─── Data excerpts

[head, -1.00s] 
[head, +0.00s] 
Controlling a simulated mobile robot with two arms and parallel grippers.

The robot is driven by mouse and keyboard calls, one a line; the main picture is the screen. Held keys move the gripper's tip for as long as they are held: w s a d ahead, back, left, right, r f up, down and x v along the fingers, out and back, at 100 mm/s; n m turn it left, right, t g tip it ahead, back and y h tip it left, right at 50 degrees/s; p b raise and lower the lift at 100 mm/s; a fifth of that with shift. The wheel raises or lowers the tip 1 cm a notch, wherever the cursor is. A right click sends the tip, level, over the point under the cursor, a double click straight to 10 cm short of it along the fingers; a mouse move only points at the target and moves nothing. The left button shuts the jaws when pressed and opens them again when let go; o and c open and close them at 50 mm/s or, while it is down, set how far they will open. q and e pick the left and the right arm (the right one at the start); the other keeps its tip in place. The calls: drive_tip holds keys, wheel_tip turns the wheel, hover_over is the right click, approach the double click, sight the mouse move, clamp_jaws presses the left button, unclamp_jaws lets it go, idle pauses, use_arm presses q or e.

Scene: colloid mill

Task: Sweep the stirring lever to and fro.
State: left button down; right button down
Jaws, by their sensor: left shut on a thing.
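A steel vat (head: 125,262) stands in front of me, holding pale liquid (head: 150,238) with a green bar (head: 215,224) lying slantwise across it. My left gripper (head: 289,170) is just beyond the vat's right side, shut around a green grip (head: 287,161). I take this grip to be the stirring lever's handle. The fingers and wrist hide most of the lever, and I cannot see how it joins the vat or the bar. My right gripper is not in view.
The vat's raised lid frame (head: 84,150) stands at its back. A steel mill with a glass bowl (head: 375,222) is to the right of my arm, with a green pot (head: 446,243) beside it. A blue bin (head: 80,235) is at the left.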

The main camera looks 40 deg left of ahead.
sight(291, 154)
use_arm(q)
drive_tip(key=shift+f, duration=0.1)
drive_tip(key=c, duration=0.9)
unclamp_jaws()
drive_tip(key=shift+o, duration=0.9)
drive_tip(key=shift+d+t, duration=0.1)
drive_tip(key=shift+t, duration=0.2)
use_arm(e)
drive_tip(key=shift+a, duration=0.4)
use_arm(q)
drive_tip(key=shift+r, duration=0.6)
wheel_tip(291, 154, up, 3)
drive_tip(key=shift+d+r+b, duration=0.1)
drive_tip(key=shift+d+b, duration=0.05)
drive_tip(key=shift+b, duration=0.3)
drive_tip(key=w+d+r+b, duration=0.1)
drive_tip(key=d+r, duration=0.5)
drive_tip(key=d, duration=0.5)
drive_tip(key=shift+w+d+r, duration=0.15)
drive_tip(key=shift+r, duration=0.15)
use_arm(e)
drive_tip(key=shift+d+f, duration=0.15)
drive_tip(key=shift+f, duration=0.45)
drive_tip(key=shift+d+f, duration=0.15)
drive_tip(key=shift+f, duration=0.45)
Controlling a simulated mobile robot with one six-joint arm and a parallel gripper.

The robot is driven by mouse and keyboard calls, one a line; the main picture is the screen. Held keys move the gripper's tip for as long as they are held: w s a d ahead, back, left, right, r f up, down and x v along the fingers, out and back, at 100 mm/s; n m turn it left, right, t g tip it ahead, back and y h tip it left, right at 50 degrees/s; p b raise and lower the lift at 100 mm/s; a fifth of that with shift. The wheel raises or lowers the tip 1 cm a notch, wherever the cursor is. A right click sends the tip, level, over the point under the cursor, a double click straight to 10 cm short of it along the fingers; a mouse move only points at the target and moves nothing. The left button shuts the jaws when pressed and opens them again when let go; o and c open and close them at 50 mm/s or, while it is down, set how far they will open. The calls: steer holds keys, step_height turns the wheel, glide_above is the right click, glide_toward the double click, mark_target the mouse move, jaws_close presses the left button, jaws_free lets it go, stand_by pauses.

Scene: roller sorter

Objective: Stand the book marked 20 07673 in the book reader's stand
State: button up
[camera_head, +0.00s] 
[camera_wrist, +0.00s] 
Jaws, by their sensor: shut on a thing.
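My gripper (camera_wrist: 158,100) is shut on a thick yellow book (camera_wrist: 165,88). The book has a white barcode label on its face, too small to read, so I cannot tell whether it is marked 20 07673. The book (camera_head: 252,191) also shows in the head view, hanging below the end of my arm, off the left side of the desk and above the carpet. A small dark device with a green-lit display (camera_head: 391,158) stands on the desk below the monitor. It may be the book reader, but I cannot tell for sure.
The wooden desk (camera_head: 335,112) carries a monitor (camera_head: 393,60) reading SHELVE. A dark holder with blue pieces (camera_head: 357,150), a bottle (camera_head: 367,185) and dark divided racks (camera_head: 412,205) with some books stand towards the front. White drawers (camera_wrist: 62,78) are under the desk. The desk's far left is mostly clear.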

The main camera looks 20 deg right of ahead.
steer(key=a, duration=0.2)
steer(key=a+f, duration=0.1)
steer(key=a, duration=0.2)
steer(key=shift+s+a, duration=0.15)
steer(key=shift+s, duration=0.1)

──────

[Problem details]
Print every record exactly as it was given.

[Result of the exercise]
[head, -1.00s] 
[head, +0.00s] 
Controlling a simulated mobile robot with two arms and parallel grippers.

The robot is driven by mouse and keyboard calls, one a line; the main picture is the screen. Held keys move the gripper's tip for as long as they are held: w s a d ahead, back, left, right, r f up, down and x v along the fingers, out and back, at 100 mm/s; n m turn it left, right, t g tip it ahead, back and y h tip it left, right at 50 degrees/s; p b raise and lower the lift at 100 mm/s; a fifth of that with shift. The wheel raises or lowers the tip 1 cm a notch, wherever the cursor is. A right click sends the tip, level, over the point under the cursor, a double click straight to 10 cm short of it along the fingers; a mouse move only points at the target and moves nothing. The left button shuts the jaws when pressed and opens them again when let go; o and c open and close them at 50 mm/s or, while it is down, set how far they will open. q and e pick the left and the right arm (the right one at the start); the other keeps its tip in place. The calls: drive_tip holds keys, wheel_tip turns the wheel, hover_over is the right click, approach the double click, sight the mouse move, clamp_jaws presses the left button, unclamp_jaws lets it go, idle pauses, use_arm presses q or e.

Scene: colloid mill

Task: Sweep the stirring lever to and fro.
State: left button down; right button down
Jaws, by their sensor: left shut on a thing.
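A steel vat (head: 125,262) stands in front of me, holding pale liquid (head: 150,238) with a green bar (head: 215,224) lying slantwise across it. My left gripper (head: 289,170) is just beyond the vat's right side, shut around a green grip (head: 287,161). I take this grip to be the stirring lever's handle. The fingers and wrist hide most of the lever, and I cannot see how it joins the vat or the bar. My right gripper is not in view.
The vat's raised lid frame (head: 84,150) stands at its back. A steel mill with a glass bowl (head: 375,222) is to the right of my arm, with a green pot (head: 446,243) beside it. A blue bin (head: 80,235) is at the left.

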The main camera looks 40 deg left of ahead.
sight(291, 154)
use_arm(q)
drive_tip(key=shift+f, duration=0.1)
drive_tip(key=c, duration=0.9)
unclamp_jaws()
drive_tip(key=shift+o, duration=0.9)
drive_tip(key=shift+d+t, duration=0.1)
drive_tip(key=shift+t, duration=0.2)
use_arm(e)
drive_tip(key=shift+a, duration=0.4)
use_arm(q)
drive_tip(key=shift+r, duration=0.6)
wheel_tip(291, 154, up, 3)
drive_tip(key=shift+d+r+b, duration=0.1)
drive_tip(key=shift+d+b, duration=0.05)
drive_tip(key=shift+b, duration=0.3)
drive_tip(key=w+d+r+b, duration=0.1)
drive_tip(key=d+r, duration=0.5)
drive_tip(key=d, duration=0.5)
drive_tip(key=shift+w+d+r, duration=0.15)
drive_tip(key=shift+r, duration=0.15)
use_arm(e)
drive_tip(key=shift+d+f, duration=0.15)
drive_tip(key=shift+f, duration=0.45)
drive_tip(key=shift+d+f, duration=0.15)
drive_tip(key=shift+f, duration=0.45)
Controlling a simulated mobile robot with one six-joint arm and a parallel gripper.

The robot is driven by mouse and keyboard calls, one a line; the main picture is the screen. Held keys move the gripper's tip for as long as they are held: w s a d ahead, back, left, right, r f up, down and x v along the fingers, out and back, at 100 mm/s; n m turn it left, right, t g tip it ahead, back and y h tip it left, right at 50 degrees/s; p b raise and lower the lift at 100 mm/s; a fifth of that with shift. The wheel raises or lowers the tip 1 cm a notch, wherever the cursor is. A right click sends the tip, level, over the point under the cursor, a double click straight to 10 cm short of it along the fingers; a mouse move only points at the target and moves nothing. The left button shuts the jaws when pressed and opens them again when let go; o and c open and close them at 50 mm/s or, while it is down, set how far they will open. The calls: steer holds keys, step_height turns the wheel, glide_above is the right click, glide_toward the double click, mark_target the mouse move, jaws_close presses the left button, jaws_free lets it go, stand_by pauses.

Scene: roller sorter

Objective: Stand the book marked 20 07673 in the book reader's stand
State: button up
[camera_head, +0.00s] 
[camera_wrist, +0.00s] 
Jaws, by their sensor: shut on a thing.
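My gripper (camera_wrist: 158,100) is shut on a thick yellow book (camera_wrist: 165,88). The book has a white barcode label on its face, too small to read, so I cannot tell whether it is marked 20 07673. The book (camera_head: 252,191) also shows in the head view, hanging below the end of my arm, off the left side of the desk and above the carpet. A small dark device with a green-lit display (camera_head: 391,158) stands on the desk below the monitor. It may be the book reader, but I cannot tell for sure.
The wooden desk (camera_head: 335,112) carries a monitor (camera_head: 393,60) reading SHELVE. A dark holder with blue pieces (camera_head: 357,150), a bottle (camera_head: 367,185) and dark divided racks (camera_head: 412,205) with some books stand towards the front. White drawers (camera_wrist: 62,78) are under the desk. The desk's far left is mostly clear.

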The main camera looks 20 deg right of ahead.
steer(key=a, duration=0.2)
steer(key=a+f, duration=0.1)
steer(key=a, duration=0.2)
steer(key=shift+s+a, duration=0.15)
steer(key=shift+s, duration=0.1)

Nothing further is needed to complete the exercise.